Life in the book world continues to go on in interesting and kooky ways. Many thanks to the reader who gave me the heads up on the Newsweek article where John Banville has interviewed his alter-ego Benjamin Black. While it’s no Vonnegut/Kilgore Trout affair it is definitely worth the read if you’re intrigued by the inner going-ons in writers’ minds. One of my favorite customers from the bookstore was so fed up waiting for the Christine Falls to be released in the United States that he just went ahead and ordered a copy on Amazon UK. Unfortunately we closed before I could ask him if it was worth the cost.

Dr. Howard V. Hendrix (the VP of the Science Fiction Writers of America, according to Galleycat) disparages all authors who dare to give books away online. In response many have come forward to disparage Dr. Hendrix in return, and around and around we go. Personally I’m a fan of writers offering up free books, and loved the concepts that David Wellington, Cory Doctorow and others used to gather a wider reading audience. I took an impromptu poll of the my friends when I first read about Hendrix’s comments, and general consensus appears to be if they liked what they read, they would probably buy the book when it was released in print (if not to read again themselves, then to loan to others). It was only after learning about Wellington’s online endeavors with Monster Island that I began stocking it in my store. It became the book we would recommend to our horror fans looking for something new and different, and a title that we continuously sold through.

What I’m saying is that I’m on the side of the free books, and apparently I’m not alone. You can read a free novel, Jumble Pie, on Melanie Lynne Hauser’s site (she of Confessions of a Super Mom and Super Mom Saves the World fame, both titles I’ve heard recommended to people who like Julie Kenner’s Carpe Demon).

Moka wants to help you get in touch with your inner spirit via your cell phone by distilling bestselling self-help/religion/philosophy books down to the essentials and text messaging them to your phone. From what I can tell, you pay month to month for the service, but the current promotion has the first month free. How much inner learning could you pack into that time?

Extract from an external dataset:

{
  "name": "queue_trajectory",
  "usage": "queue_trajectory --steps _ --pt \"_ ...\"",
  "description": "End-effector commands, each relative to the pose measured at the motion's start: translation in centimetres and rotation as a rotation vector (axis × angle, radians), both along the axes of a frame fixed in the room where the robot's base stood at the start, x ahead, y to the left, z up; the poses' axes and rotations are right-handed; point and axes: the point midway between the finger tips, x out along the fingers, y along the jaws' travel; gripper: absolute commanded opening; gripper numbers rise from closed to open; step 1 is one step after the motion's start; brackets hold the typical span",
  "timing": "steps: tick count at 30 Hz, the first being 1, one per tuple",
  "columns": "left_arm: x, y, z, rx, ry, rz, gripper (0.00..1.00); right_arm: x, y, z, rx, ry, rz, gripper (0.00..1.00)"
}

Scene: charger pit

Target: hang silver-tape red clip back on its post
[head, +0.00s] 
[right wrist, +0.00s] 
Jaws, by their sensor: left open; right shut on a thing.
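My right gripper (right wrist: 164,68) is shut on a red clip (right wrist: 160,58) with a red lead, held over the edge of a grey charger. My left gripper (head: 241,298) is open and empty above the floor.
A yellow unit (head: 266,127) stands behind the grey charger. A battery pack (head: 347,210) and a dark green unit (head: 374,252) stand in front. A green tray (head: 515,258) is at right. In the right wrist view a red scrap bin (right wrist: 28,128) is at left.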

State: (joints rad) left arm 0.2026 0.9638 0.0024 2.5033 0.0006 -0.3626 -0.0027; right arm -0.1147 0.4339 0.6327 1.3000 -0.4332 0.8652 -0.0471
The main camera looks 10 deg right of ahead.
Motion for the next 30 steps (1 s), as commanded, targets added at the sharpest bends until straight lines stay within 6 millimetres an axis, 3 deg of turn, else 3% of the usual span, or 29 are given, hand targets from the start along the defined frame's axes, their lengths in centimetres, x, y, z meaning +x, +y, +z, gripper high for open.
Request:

If you’re looking for something to read during the unpredictable weather we’ve all been experiencing lately, I’d suggest checking out “The Killer Genre” on Library Journal. Com (link provided by Confessions of an Idiosyncratic Mind). Not only does the article outline a bunch of small and upstart mystery publishers putting out some edgy new material, but points out what award winning material it has been. Interviews with the Man in Black’s Jason Pinter and Robert Fate follow.

Marta Acosta has up a link to an article on the use of ghost writers to create works by big name (and dead) authors. Maybe that's what I need for this blog! Think about it, with a ghost writer I could have new content up every day. Of course, I could have new content up every day if I just sat my ass down and typed, but that's entirely beside the point.

Now I’m feeling a little linked out, but I would like to hear your thoughts on any or all of these links. While I feel that the “whether or not to give away books for free on the net” debate has been done to death (and the practice should just be accepted), I’m fascinated by the potential parallels to be found in the DRM debates and the pulling of copyrighted material from You Tube. Where does is the line between creating a name for yourself/spreading the word via free material and infringement?


lectitans said...

I think the whole free book debate is fascinating, and I come down entirely in favor of free books.

Later, when I'm not in headache fuzzy headspace, I'll have a more complete response than that.

Ann(ie) said...

Will you change the blog to "Bookie chick" in honor of the new job?

julia said...

The copyrighted material on YouTube is the genie out of the bottle, never to be put back in. It makes life difficult for the film/TV industry which already struggles with piracy. However, having said that, I like the Stephen Colbert joke: the only thing better than watching TV is watching it smaller and fuzzier on YouTube.